Wenigstens der Refrain ist groß. „Down, Down, Down“ und „One Fine Day (NEW Version)“, Sting at its best, eindringliche zeitlose Popsongs mit der eigenen, unverwechselbaren Handschrift. Wie sehr ersehne ich mir mehr davon. Die übrigen sechs Lieder ziehen jedoch recht unbeeindruckend an mir vorüber. „Pretty Young Soldiers“, eine Remineszenz an das eigene Frühwerk, startet mit einem sehr eigentümlichen Gitarrenriff, schunkelt sich danach zum Schluss, ohne Spuren zu hinterlassen. „Petrol Head“, fieser Rock mit unnötigen Soundspielerein, welche Modernität vorgaukeln sollen, die gar nicht nötig wäre. „Heading South On The Great North Road“, eine gefühlvolle Ballade mit akustischer Gitarre. „If You Can’t Love Me“ beginnt mit einem betörenden Gitarrenpicking. “If You Can’t Love Me This Way Then You Must Leave Me”, singt Sting eindringlich. So einfach, so wahr. Ein spannender, unterschwellig energetischer Song kurz vor der Explosion. Der Geist des Orients wird in „Inshallah“ heraufbeschworen. Dies gelingt Sting gut, ohne sich in Weltmusik Kitsch zu verrennen. „The Empty Chair“, ein ruhiger Schlusspunkt, wo mehr Aufregung gefragt gewesen wäre.

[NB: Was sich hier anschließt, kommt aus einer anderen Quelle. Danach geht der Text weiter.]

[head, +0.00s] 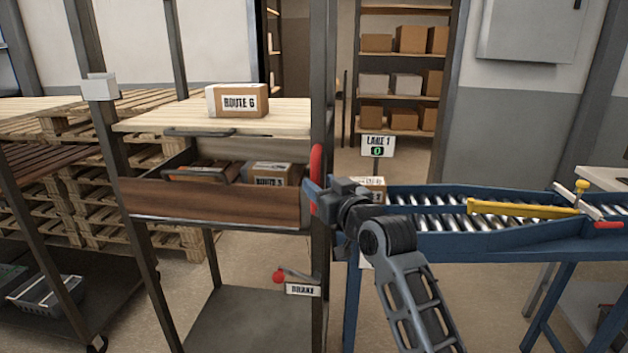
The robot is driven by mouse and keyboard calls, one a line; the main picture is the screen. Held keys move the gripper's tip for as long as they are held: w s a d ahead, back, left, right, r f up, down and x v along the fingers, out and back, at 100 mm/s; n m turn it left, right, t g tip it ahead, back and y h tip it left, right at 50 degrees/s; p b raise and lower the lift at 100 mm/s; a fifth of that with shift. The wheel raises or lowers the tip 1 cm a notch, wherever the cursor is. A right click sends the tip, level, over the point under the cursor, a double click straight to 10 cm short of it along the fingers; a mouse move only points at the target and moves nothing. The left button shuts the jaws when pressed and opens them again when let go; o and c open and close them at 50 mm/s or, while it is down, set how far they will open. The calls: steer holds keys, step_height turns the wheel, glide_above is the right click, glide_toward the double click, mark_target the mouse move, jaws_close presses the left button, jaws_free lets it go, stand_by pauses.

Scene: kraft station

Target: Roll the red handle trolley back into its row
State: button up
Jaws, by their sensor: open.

„57th & 9th“ erscheint mir, ganz im Gegensatz zu den meisten Arbeiten von Sting, mehr wie eine heterogene Mischung von Liedern, als wie ein in sich geschlossenes Album mit rotem Faden. So verliert es mich unterwegs, gewinnt meine Aufmerksamkeit für Momente, nicht jedoch über die gesamte Distanz. Das bedauere ich ungemein. Bis zum nächsten Mal, Sting!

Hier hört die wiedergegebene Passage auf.